One year ago, on June 3, 2020, I had just made it home from a long night at the bakery and was sitting on my couch on the phone with a friend when I heard gunshots. I remember pausing and telling him that I just heard gunshots, and I thought they were coming from Knoxville Avenue because it sounded kind of close. What I did not know was that I was hearing the VERY SHOTS that killed my one and only son.
Less than 5 minutes later, I received a call from my granddaughter’s mom asking me if I had talked to my son. When I said no, she started crying and said, “they’re saying that Ryan got shot.” I remember my heart racing and panic setting in as I asked her where is he and she said down the street on Bigelow.

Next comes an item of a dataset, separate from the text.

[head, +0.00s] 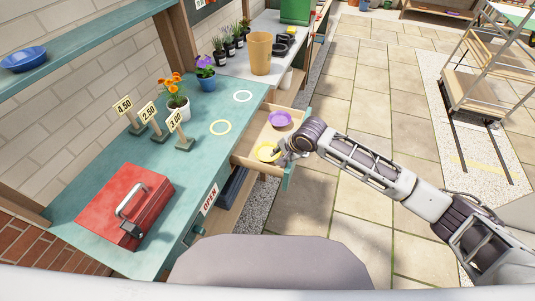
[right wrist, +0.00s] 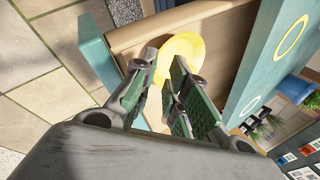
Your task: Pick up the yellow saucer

I play that night over and over in my head, trying to put together the pieces of a puzzle that I never saw the full picture of. The pain that I feel is sometimes so unbearable it takes my breath away. It’s like you just want to explode inside. I keep asking myself why? There is absolutely nothing he could have done to deserve to have his life taken away from him and him from us.
Ryan was a kind, very generous, and handsome young man. He was someone that everyone wanted to hang with. He always made sure the people around him were okay and that they had what they needed. He never did anything that would harm anyone. His kids were his whole world, and they could do no wrong in his eyes. I think about the things he will never be a part of, like his own wedding, attending his kid’s graduations, missing all the milestone events in their lives, and never becoming a grandparent. The things that a lot of people take for granted.
It saddens me to see so many shootings and so many young Black men and women dying in this city. Dying prematurely before what they were purposed to be even manifested. People, please wake up! Know that when you go out there in anger with a gun to resolve your beefs, that you are taking out someone’s baby, someone’s dad, someone’s brother, uncle, cousin… and FOR WHAT? We have spent our entire lives fighting for equal rights, fighting to be seen as the strong, resourceful, brilliant people that we are. But do we all believe that? Do we all really believe that our lives matter?
I know there is someone out there who is reading this that knows what happened to Ryan that night. Someone that knows someone who was a part of that tragedy. Someone that overheard someone talking about it. All I am asking of you is to do the right thing and clear your conscience.
You can remain anonymous and call Crime Stoppers at (309) 673-9000 and tell them who killed my son.
Rest in peace, baby boy; you are done with the troubles of this world. I will see you in the morning.
Love you! You will live in my heart forever—your mom.